Updated 21 March 2026
  • The model redefines contact mechanics by eliminating complementarity constraints through closed-form, analytic updates.
  • It leverages convex optimization and polyhedral friction approximations to achieve differentiable, efficient simulations.
  • Empirical results reveal significant speedup and enhanced accuracy in robotic manipulation compared to classical QP/SOCP methods.

A complementarity-free multi-contact model refers to formulations of contact mechanics and robotic multi-body dynamics that encode the physical interaction constraints—such as non-penetration and Coulomb friction—without the use of complementarity conditions or combinatorial hybrid-mode switching.

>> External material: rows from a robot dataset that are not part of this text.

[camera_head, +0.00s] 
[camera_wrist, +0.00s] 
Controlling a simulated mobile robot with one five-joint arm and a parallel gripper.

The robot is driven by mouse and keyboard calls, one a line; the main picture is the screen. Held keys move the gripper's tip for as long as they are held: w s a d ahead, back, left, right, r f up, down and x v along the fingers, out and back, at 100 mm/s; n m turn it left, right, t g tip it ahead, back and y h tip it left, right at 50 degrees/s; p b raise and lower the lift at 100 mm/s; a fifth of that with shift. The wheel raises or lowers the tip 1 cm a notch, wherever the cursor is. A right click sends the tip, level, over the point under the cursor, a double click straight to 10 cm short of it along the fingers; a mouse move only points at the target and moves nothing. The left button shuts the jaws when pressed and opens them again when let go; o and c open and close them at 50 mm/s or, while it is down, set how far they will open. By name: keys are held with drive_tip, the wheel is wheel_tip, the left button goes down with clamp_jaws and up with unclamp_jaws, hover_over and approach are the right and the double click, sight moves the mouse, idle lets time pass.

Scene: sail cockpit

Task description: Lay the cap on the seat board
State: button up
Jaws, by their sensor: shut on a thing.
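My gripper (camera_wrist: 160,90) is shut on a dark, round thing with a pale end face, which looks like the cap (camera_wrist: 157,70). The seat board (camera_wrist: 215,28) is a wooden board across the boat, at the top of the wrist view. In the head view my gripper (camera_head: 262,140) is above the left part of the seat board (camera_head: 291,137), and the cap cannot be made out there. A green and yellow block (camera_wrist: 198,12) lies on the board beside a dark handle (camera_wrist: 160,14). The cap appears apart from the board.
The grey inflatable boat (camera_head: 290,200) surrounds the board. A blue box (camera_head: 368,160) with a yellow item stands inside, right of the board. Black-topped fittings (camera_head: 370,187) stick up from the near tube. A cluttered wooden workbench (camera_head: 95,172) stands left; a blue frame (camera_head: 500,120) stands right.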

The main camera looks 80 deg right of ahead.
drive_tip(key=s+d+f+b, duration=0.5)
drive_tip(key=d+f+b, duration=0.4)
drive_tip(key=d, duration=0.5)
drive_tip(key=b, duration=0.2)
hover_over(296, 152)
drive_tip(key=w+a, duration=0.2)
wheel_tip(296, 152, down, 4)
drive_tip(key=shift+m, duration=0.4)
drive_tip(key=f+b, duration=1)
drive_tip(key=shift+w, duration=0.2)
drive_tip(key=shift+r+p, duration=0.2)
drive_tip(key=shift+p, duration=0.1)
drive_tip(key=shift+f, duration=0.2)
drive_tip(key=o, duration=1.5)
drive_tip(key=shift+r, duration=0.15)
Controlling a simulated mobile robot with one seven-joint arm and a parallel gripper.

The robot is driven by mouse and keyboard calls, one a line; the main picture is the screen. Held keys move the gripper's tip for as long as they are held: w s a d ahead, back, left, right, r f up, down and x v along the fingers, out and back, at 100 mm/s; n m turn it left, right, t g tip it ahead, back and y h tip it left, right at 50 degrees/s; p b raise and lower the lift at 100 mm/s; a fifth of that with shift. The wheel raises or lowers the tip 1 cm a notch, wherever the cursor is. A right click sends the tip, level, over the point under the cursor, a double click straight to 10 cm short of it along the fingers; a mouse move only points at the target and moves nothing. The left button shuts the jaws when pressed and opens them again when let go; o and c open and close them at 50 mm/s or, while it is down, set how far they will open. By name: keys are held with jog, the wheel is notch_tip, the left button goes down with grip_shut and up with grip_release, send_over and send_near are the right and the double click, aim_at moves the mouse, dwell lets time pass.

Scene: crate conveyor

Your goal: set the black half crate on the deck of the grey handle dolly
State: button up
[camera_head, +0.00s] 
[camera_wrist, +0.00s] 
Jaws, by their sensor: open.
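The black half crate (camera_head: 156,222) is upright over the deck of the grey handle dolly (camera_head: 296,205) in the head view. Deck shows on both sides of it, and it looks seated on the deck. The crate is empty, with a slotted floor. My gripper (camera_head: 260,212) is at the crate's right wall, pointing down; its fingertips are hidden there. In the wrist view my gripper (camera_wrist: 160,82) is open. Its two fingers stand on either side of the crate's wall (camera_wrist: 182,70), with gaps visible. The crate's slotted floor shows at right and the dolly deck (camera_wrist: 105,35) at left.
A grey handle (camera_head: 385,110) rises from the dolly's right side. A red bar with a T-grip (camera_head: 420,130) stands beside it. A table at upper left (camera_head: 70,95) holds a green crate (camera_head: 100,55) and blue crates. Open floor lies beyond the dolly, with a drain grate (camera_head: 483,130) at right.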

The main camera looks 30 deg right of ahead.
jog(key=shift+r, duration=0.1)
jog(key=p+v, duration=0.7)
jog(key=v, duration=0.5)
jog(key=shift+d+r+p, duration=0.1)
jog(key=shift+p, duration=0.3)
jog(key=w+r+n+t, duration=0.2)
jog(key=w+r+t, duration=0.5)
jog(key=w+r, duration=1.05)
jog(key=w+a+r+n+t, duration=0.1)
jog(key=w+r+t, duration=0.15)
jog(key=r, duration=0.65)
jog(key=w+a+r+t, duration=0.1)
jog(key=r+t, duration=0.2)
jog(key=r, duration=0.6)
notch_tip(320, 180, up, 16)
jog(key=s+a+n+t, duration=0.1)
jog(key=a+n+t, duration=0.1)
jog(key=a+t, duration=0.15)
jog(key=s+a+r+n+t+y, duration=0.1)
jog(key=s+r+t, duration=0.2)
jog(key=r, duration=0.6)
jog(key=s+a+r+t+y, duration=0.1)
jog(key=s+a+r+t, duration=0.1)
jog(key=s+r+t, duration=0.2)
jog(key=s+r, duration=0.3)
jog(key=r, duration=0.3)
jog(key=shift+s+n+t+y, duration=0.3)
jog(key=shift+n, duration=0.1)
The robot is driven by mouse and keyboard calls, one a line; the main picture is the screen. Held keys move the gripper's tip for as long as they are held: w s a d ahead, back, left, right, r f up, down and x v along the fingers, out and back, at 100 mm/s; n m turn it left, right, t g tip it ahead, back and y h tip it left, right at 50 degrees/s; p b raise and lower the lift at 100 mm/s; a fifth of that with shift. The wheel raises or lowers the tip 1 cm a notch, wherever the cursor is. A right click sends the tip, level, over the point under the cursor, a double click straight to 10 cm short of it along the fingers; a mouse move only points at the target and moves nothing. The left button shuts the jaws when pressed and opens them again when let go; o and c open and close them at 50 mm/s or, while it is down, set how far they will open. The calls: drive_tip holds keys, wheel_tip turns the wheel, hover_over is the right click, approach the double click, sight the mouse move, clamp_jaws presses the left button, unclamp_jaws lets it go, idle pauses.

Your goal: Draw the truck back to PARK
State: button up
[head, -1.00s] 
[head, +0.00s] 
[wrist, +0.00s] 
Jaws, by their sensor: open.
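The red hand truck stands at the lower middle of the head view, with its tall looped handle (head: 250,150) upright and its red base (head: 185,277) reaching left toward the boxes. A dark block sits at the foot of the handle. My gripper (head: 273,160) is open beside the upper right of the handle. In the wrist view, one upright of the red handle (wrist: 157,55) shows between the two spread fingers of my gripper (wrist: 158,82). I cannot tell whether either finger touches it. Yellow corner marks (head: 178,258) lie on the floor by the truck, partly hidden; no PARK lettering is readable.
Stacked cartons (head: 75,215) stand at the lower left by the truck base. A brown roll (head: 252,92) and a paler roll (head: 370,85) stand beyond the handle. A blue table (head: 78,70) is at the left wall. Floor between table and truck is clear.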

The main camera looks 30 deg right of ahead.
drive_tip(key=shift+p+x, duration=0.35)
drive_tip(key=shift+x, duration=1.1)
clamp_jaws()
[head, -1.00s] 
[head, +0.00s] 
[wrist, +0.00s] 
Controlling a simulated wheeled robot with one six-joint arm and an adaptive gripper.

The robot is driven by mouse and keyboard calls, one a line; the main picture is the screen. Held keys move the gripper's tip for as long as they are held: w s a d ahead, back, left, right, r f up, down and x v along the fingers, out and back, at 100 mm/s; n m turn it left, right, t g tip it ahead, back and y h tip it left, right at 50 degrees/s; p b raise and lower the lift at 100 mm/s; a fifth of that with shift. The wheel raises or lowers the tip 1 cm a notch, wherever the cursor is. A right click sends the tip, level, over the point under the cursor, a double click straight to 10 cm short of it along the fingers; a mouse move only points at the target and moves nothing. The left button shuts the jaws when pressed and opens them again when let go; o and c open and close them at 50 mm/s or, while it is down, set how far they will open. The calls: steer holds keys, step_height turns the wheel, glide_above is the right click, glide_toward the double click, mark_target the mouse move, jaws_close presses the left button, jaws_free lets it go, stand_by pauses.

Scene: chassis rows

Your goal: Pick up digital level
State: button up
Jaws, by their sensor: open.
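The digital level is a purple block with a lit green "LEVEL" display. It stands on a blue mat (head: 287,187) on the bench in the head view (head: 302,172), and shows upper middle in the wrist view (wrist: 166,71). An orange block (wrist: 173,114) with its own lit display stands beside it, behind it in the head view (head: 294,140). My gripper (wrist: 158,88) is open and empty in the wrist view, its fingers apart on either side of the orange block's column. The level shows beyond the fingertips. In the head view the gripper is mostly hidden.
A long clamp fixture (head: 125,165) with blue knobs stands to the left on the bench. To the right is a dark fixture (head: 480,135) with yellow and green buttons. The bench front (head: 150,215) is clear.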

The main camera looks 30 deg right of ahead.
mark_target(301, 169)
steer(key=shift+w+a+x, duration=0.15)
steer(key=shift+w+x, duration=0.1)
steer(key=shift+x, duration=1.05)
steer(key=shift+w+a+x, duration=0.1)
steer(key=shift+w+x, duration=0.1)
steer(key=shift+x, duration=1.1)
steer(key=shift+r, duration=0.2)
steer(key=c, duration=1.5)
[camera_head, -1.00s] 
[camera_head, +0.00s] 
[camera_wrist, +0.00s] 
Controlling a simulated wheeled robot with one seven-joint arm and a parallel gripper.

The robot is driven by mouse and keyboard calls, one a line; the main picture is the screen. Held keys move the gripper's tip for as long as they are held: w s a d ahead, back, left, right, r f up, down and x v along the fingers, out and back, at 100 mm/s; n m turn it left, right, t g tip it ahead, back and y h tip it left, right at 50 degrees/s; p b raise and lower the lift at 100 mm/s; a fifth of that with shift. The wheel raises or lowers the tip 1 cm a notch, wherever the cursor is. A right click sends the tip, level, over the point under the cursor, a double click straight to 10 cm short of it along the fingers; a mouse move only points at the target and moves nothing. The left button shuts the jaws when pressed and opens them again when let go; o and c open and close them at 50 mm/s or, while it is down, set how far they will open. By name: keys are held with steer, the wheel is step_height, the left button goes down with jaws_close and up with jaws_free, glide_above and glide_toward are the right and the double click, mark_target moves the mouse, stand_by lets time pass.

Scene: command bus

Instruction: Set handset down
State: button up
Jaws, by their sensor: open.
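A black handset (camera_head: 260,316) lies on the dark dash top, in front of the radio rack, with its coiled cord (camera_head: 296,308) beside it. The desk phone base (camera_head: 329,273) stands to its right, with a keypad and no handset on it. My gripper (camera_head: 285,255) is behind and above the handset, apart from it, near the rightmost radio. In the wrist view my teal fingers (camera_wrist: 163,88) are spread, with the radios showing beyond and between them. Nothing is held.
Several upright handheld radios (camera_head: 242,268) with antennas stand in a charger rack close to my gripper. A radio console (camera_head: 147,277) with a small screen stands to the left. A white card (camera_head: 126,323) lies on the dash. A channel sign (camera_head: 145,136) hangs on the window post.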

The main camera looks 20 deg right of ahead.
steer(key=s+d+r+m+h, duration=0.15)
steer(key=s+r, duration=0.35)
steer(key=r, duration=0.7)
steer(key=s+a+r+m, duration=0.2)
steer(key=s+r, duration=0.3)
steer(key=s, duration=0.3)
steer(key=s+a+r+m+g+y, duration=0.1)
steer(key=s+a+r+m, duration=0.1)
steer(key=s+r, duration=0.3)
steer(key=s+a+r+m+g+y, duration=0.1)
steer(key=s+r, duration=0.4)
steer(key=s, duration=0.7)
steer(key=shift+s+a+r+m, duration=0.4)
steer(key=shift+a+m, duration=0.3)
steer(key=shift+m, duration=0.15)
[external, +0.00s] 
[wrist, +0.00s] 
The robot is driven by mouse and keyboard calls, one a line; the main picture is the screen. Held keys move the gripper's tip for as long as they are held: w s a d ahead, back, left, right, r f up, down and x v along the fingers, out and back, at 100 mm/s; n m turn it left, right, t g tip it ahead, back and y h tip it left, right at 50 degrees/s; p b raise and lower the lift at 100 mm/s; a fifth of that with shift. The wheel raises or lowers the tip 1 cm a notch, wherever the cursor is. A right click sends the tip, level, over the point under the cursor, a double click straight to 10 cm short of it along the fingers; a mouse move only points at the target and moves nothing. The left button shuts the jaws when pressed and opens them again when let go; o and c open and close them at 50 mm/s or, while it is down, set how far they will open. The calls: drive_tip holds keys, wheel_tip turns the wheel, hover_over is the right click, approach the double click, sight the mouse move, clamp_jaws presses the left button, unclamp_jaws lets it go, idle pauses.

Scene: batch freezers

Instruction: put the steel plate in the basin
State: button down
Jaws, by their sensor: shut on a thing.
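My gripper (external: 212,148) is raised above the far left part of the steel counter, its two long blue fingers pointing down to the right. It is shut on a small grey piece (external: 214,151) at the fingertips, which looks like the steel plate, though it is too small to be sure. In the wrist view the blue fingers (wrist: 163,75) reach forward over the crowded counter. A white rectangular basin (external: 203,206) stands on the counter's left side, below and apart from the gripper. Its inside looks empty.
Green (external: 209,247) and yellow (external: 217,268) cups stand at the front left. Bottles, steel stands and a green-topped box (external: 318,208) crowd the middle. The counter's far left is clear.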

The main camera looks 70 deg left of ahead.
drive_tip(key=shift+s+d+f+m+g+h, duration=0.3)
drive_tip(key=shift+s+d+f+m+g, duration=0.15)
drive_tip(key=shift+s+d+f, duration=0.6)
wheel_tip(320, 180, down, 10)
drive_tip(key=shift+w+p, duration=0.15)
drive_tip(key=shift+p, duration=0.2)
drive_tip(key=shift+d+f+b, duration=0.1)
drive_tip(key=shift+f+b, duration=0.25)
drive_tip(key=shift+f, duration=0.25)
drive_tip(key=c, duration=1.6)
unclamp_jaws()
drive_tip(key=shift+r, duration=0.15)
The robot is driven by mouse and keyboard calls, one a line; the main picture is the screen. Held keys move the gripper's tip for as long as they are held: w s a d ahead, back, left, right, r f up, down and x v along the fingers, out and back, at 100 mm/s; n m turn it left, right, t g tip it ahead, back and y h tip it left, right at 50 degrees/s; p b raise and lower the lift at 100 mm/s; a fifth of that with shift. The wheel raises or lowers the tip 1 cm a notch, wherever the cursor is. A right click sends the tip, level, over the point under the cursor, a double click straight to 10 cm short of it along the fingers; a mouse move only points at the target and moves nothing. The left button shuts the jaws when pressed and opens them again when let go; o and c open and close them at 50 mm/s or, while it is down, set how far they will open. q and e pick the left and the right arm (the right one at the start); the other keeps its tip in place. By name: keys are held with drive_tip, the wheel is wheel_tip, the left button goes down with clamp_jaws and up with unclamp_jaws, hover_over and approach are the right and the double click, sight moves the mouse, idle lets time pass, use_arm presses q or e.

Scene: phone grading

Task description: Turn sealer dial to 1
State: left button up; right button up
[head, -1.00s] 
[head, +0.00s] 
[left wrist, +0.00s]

Such models supplant the classical Linear/Mixed Complementarity Problem (LCP/MCP) framework with analytic, smooth, or weakly non-smooth surrogates, typically admitting explicit or closed-form updates for contact forces or velocities. This advance enables efficient, scalable, and differentiable simulation, optimization, and real-time control in contact-rich systems, particularly for dexterous robotic manipulation and locomotion (Jin, 2024).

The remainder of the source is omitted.